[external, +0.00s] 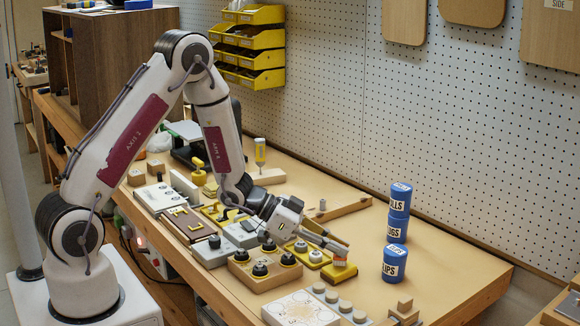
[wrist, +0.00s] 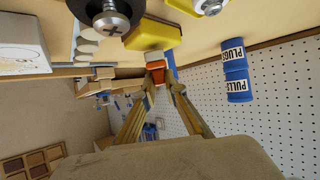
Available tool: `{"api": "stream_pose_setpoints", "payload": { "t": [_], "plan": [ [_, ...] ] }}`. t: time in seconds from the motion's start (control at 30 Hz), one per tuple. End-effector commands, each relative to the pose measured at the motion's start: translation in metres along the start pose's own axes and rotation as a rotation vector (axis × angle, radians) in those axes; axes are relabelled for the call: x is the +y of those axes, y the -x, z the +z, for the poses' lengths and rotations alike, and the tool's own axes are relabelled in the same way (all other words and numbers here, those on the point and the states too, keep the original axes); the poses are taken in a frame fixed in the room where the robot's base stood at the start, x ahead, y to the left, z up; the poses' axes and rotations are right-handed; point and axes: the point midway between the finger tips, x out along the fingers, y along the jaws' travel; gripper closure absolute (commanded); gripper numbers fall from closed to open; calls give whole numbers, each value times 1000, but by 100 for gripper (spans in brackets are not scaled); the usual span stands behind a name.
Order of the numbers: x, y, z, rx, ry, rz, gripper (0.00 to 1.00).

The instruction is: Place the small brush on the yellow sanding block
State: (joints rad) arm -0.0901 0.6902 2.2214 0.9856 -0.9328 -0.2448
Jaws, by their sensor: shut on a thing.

__________

:: GIVEN TASK ::
Quote the line that contains "Order of the" and each line after it through the end of the data, exactly, leaving out everything else.

:: CORRECT RESULT ::
Order of the numbers: x, y, z, rx, ry, rz, gripper (0.00 to 1.00).

The instruction is: Place the small brush on the yellow sanding block
State: (joints rad) arm -0.0901 0.6902 2.2214 0.9856 -0.9328 -0.2448
Jaws, by their sensor: shut on a thing.

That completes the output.